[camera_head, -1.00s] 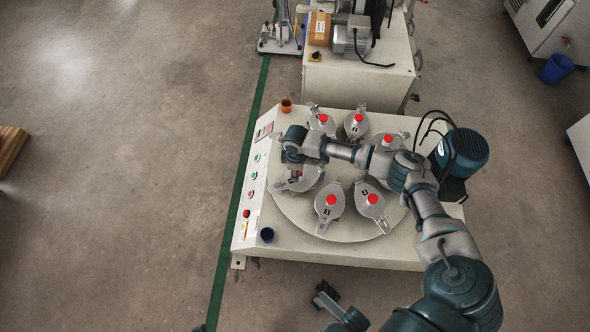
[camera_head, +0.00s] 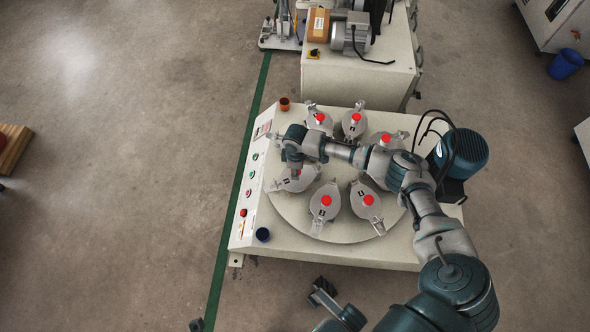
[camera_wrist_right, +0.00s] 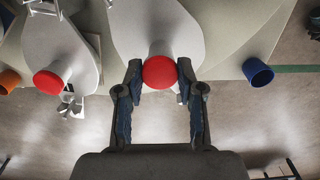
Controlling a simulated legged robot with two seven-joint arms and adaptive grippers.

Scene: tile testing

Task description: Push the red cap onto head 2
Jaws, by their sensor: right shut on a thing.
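The red cap (camera_wrist_right: 159,72) sits between the two fingertips of my right gripper (camera_wrist_right: 160,78), which is shut on it. Behind the cap in the wrist view is a pale grey head (camera_wrist_right: 160,25); I cannot tell whether the cap touches it. In the head view my right gripper (camera_head: 293,162) is above the left-hand head (camera_head: 300,180) on the round turntable (camera_head: 345,230). My wrist hides the cap there. The head numbers are too small to read surely.
Several other heads with red tops ring the turntable, such as one at the front (camera_head: 325,212). An orange cup (camera_head: 284,103), a blue cup (camera_head: 263,234) and a button panel (camera_head: 248,195) are along the left side. A teal motor (camera_head: 462,148) stands at the right.

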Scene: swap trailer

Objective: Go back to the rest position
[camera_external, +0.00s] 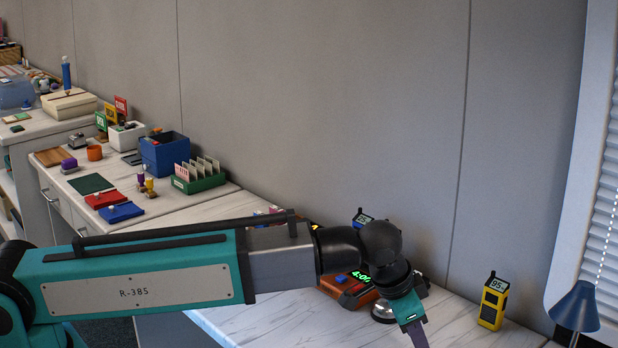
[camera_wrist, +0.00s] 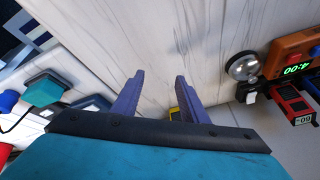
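My gripper (camera_external: 415,328) is at the end of my outstretched arm in the external view, pointing down over the near white marble-patterned counter (camera_external: 260,325). In the wrist view its two purple fingers (camera_wrist: 158,80) are spread apart, with nothing held between them. In the external view an orange clock (camera_external: 350,290) with green digits and a silver bell (camera_external: 382,312) are close to my gripper, partly behind my wrist. The bell (camera_wrist: 242,66) and clock (camera_wrist: 292,58) are at right in the wrist view.
A yellow handheld device (camera_external: 493,300) stands upright right of my gripper. A blue cone-shaped thing (camera_external: 576,306) is at the far right. A red device (camera_wrist: 292,106) lies below the clock in the wrist view. A blue box (camera_external: 163,152) and green card holder (camera_external: 200,178) stand farther left.

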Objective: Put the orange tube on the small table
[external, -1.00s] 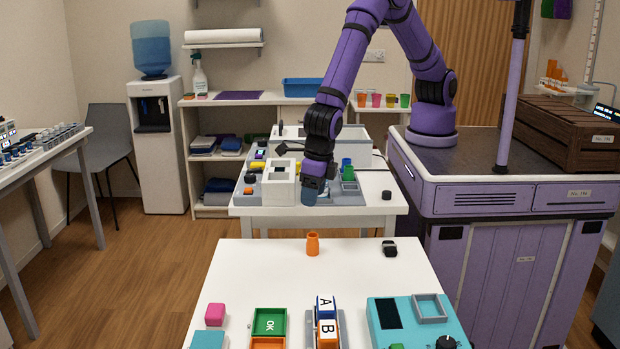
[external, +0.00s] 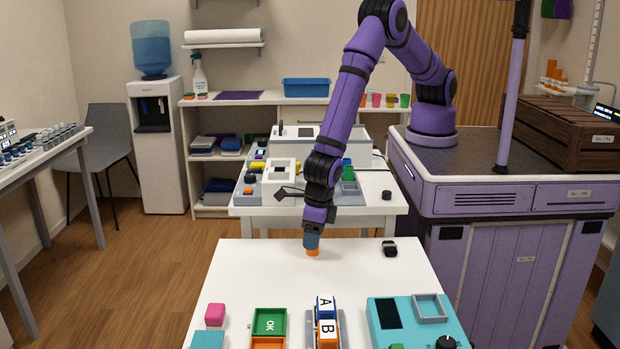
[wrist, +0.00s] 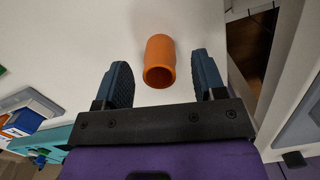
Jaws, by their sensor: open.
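The orange tube (external: 313,252) stands on the white front table (external: 265,275) near its far edge. My gripper (external: 312,240) is right above it, pointing down and hiding its upper part in the external view. In the wrist view, the orange tube (wrist: 158,64) shows between the two dark blue fingers (wrist: 160,72), with a visible gap on each side. The fingers are open and hold nothing. A second white table (external: 385,211) stands behind the front one. I cannot tell which table is the small one.
A black object (external: 389,248) sits to the right of the tube. A pink cube (external: 215,314), a green tray (external: 269,322), lettered blocks (external: 326,322) and a teal device (external: 392,325) are at the near side. Grey equipment (external: 350,198) covers much of the rear table.

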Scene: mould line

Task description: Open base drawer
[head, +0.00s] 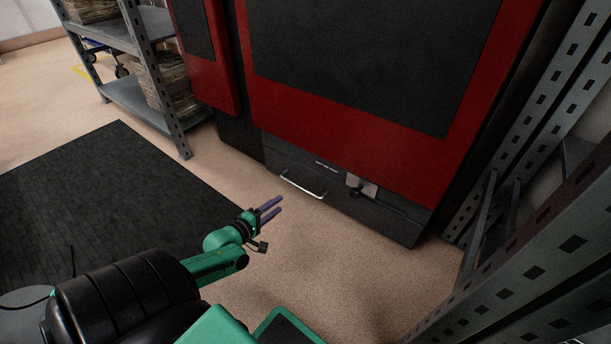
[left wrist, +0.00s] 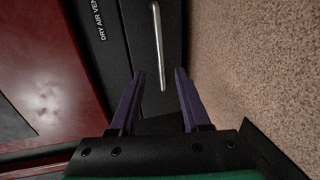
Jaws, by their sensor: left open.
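The base drawer (head: 286,164) is a dark front low on the red and black machine, and it looks shut. Its silver bar handle (head: 302,185) runs across the front. My left gripper (head: 280,206) is open and empty, in front of the handle and a little to its left, apart from it. In the left wrist view the handle (left wrist: 158,50) lies ahead, between the lines of the two purple fingers (left wrist: 158,75). The drawer front (left wrist: 115,45) shows behind it with part of a white label. My right gripper is in neither view.
The red machine (head: 400,150) stands above the drawer, with a metal latch plate (head: 362,186) right of the handle. Grey perforated racking (head: 540,240) stands close on the right. A shelf (head: 135,98) with stacked goods stands at the left, near a black mat (head: 90,190). Floor before the drawer is clear.

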■ **Exercise**
Go to the line that contains "Objective: Put the" and copy from there down to the line that contains "[wrist, +0.00s]", with both lines included. Pass over the pictures.

■ **Exercise output**
Objective: Put the orange tube on the small table
[external, -1.00s] 
[external, +0.00s] 
[wrist, +0.00s] 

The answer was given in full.